2020年9月10日

Zoom作法

最近では普通に使うビジネスツールの一つになったビデオ会議システムの一つ、Zoom。そのZoomが、表示される参加者の位置をカスタマイズ出来る機能を提供したことで、「偉い人を上に表示する」みたいな、日本的解釈が流布されて「Zoomマナー」なる言葉まで出てくる始末。Zoomとしては、単に表示位置をカスタマイズするためだけに提供したものが、日本で勝手に拡大解釈されたみたいですが、Zoomに取ってはいい迷惑かも。

社内のビデオ会議では、Zoomは殆ど使われず(社外のお客様との会議の時には、お客様側事情で使用する事がたまにある程度)、基本はTeams時々Skype for Business(以前から使っていたから)。あと、個人的事情でWebExを使う場合もあります。Teamsを使い始めた頃は、上司も物珍しいのか「よし、今日のミーティングは全員顔出しで」とか言っていたんですが、いつの間にか社内のビデオ会議は音声のみに戻っています。まぁ、理由は色々あると思うんですが、想像するに、

  1. 皆さん自宅からの会議参加なので、背景が映り込んだりして慌てる(ダミー背景も使えるけれど、結構違和感を感じるし)
  2. 基本仕事の会議なので、PowerPointとかExcelとかメールとか、色々な資料表示をしないといけない。それも、ミーティング中ずっと表示するわけで、となると参加者のビデオ映像はサムネイルでまとめられてしまうから、表示している意味が無くなります。また、参加者が多ければ、全員が表示されるわけでもないし
  3. あくまで感覚的な物ですが、やはり映像ありの場合と音声のみの場合では、トラフィックに影響があって、音声のみの方が回線も軽くて安定している気がします。
  4. 面接とか個別のインタビューとか、相手の表情を確認しながら話をしたいという場合を除けば、取りあえず相手の顔が見えないと困るという理由は殆ど見つからない
特に、ビジネスにおいては2番目の理由が大きいんじゃ無いだろうか。私も、参加者の顔を映し出す暇があるなら、それぞの資料を代わりに表示していて、必要な時にはどんどん切り替えてメイン画面に表示させて使用する方が、よっぽど生産性が上がると思うし。うちの会社は昔からフランクな社風で、偉い人と言えども会議に遅れて参加して席が無ければ、後ろの方の席に座ることもあったし、余り席次と言う事を意識しない。それはUSに出張して向こうの会議に参加しても同じで、場合によってはもっとフランクなことも経験しているので、多分日本の企業には再就職は出来ない体にすでになっていると思う(笑)。

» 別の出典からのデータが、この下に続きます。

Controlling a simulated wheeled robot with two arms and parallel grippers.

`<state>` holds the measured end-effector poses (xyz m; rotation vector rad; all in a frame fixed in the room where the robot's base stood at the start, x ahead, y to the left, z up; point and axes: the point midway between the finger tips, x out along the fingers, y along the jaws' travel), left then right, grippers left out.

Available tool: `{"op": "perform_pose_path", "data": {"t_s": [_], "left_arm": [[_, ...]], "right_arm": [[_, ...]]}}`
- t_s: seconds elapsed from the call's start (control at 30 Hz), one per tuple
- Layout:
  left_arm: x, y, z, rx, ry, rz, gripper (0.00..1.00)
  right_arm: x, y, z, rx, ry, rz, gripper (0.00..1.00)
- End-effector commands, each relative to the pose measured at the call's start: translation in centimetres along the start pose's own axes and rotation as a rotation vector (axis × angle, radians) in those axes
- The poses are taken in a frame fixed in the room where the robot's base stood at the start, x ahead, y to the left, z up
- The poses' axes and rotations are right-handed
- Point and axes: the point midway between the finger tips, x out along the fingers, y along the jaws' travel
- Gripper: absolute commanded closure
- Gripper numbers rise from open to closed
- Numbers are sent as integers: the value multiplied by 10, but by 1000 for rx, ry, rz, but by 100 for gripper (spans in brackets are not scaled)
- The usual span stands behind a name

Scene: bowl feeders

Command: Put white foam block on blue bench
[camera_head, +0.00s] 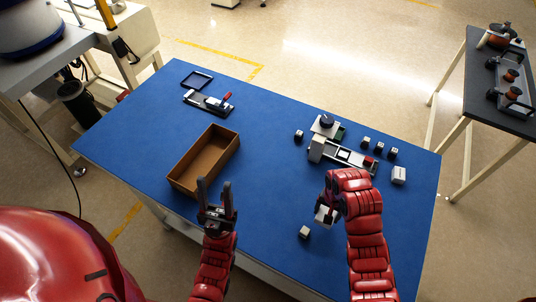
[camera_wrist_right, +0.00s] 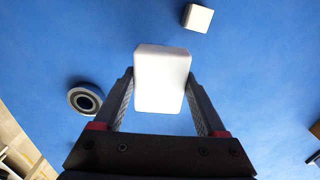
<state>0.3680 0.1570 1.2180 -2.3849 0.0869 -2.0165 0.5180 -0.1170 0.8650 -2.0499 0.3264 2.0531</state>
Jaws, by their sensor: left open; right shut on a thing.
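The white foam block (camera_wrist_right: 162,78) is between the fingers of my right gripper (camera_wrist_right: 163,105), which is shut on it. In the head view the block (camera_head: 322,214) shows partly below my right gripper (camera_head: 327,204), over the front right part of the blue bench (camera_head: 270,205). I cannot tell whether the block touches the bench. My left gripper (camera_head: 214,190) is open and empty, pointing up the picture near the front end of a brown box.
The open brown box (camera_head: 181,186) looks empty. A small pale cube (camera_head: 304,232) lies near the front; several small parts, a fixture (camera_head: 345,155) and a white block (camera_head: 399,174) stand at right. A clamp device (camera_head: 208,102) and black frame (camera_head: 196,80) are at back left.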

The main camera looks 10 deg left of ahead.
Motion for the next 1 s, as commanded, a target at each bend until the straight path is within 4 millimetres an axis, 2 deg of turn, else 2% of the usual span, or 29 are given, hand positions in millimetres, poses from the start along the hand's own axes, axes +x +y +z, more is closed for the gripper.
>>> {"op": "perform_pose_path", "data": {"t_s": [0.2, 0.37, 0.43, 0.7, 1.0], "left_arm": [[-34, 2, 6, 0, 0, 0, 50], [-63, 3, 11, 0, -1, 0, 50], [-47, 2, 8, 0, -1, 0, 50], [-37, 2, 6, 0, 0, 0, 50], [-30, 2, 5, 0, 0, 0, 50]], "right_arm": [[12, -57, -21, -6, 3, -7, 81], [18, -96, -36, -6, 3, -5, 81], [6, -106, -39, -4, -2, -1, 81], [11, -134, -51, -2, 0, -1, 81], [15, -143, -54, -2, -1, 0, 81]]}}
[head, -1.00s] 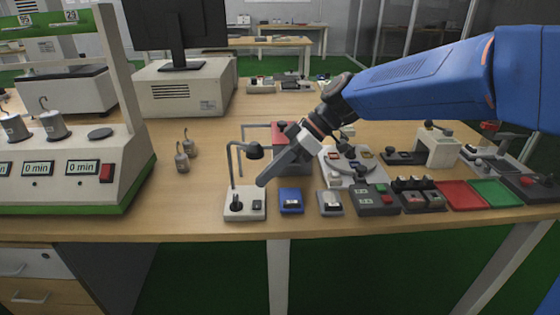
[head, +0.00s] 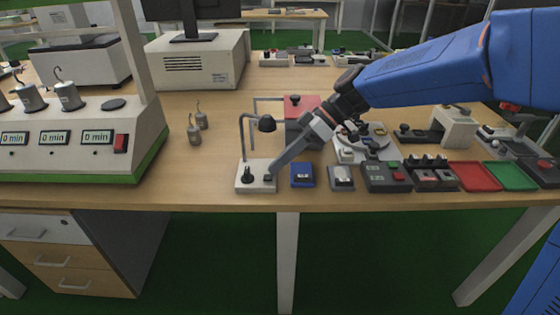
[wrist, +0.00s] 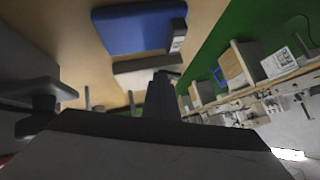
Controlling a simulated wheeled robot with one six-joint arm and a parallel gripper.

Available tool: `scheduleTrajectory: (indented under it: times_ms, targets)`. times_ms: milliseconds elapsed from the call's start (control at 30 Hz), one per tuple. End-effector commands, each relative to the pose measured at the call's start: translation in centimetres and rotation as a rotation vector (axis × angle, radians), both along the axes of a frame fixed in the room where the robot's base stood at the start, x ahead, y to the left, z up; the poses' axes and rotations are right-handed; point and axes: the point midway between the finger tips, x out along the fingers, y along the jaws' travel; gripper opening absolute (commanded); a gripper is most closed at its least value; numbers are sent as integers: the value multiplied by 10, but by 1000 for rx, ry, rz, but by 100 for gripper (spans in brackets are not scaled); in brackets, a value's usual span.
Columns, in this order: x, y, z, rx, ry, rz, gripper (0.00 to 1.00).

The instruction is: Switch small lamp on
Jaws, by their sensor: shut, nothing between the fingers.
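A dark knob (head: 248,175) stands on the left of the base. My gripper (head: 271,174) is shut and empty, slanting down from the right, with its tip at the right side of the base. The tip covers the spot where the small dark switch was seen, and I cannot tell whether it touches. In the wrist view my shut fingers (wrist: 162,98) point away from the camera; the lamp is not clearly recognisable there.
A blue switch box (head: 303,175) stands just right of the lamp; it appears large in the wrist view (wrist: 140,30). A grey switch box (head: 341,178) and a control box follow to the right. Metal weights (head: 195,135) stand behind left. The table left of the lamp is clear.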

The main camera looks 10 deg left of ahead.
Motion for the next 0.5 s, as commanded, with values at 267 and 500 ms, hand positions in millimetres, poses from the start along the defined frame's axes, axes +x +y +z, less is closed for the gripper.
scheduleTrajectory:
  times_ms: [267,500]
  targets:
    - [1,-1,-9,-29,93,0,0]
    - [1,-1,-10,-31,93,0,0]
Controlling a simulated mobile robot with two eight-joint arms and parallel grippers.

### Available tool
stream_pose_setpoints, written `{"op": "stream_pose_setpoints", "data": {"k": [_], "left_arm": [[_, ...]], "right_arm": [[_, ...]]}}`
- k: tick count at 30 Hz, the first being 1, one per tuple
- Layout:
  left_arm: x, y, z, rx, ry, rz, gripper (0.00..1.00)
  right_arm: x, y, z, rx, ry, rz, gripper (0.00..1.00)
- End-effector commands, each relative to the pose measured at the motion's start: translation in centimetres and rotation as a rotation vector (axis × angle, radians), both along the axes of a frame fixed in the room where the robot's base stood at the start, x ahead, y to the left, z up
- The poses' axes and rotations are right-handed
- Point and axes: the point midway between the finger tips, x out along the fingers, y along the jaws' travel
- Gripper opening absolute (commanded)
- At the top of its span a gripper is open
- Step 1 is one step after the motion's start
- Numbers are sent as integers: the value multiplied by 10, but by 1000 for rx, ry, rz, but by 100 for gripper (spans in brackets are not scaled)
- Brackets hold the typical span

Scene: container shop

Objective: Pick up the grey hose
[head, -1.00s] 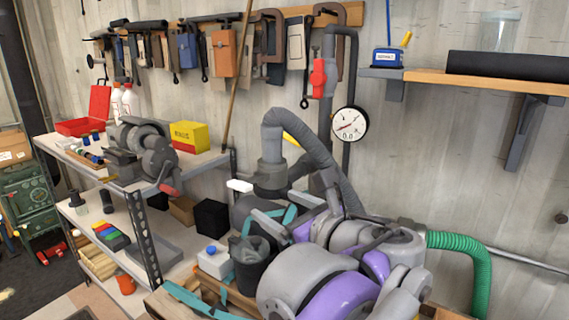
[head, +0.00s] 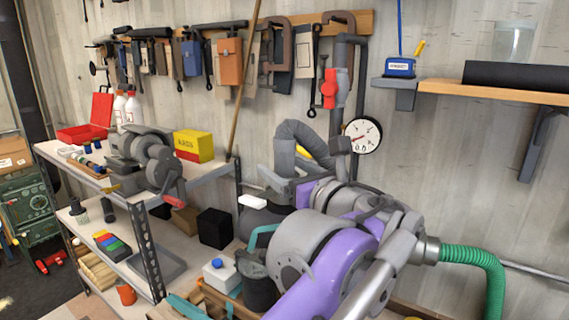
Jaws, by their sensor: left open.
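The grey hose (head: 305,138) is a ribbed, bent hose near the wall in the middle of the head view. It rises from a grey pipe fitting (head: 285,158), arches over to the right and drops behind my left gripper. My left gripper (head: 304,166) is at the end of my purple and grey arm. Its grey fingers are apart, one on each side of the hose's lower part as seen from here. I cannot tell whether they touch the hose. My arm hides the hose's lower end. My right gripper is not in view.
A pressure gauge (head: 363,135) and a red valve (head: 330,88) are close to the hose. A shelf unit on the left holds a vise (head: 150,158) and a yellow box (head: 193,146). A green hose (head: 475,255) is at right. A wooden wall shelf (head: 490,90) juts out upper right.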

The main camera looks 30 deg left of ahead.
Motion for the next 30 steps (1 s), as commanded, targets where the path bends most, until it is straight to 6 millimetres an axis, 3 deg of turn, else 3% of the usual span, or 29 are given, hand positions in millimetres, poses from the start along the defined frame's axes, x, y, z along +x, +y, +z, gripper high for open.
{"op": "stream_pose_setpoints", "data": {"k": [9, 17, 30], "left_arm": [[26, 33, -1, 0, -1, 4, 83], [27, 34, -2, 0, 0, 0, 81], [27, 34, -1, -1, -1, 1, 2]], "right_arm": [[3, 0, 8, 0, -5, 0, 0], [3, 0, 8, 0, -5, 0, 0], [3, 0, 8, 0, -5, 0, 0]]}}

日本企業の硬直性は昔から言われていると思うけれど、会議の内容以前のその体裁に拘るところも大きな理由だと思います。例えば、何か表彰式とか入社式みたいなイベントなら、その会社の社長とか部門責任者とか、組織体としての表現は意味があると思うけれど、一般的な会議であるなら、その会議の主役は会議の主催者(=Chairperson)であるし、重要なのはその会議で問題を定義する人、それに対して対策を考える人。勿論、役員の承認が必要、決断が必要という場合もあるけれど、そうでないときには会議の中での立場はある意味逆転するわけで、そう言うことを無視して開催する会議体というのは、無意味に近いし単なる「儀式」でしかないでしょうね。まぁ「Zoom作法」なんていう言葉が生まれてくるのは、何かそう言うことを定義して相手よりも優位に立ちたいというような暗黙の要求があるんだろうか。本当に「Zoom作法」を言うのであれば、表示の位置でとやかく言うのではなく、ちゃんとしたカメラやマイク、安定して高速大容量回線の準備、家族や周りの騒音に邪魔されない作業環境というような、「見えないけれど本質的な部分の作法」をちゃんとして、他の参加者に迷惑を掛けないようにして欲しい(笑)。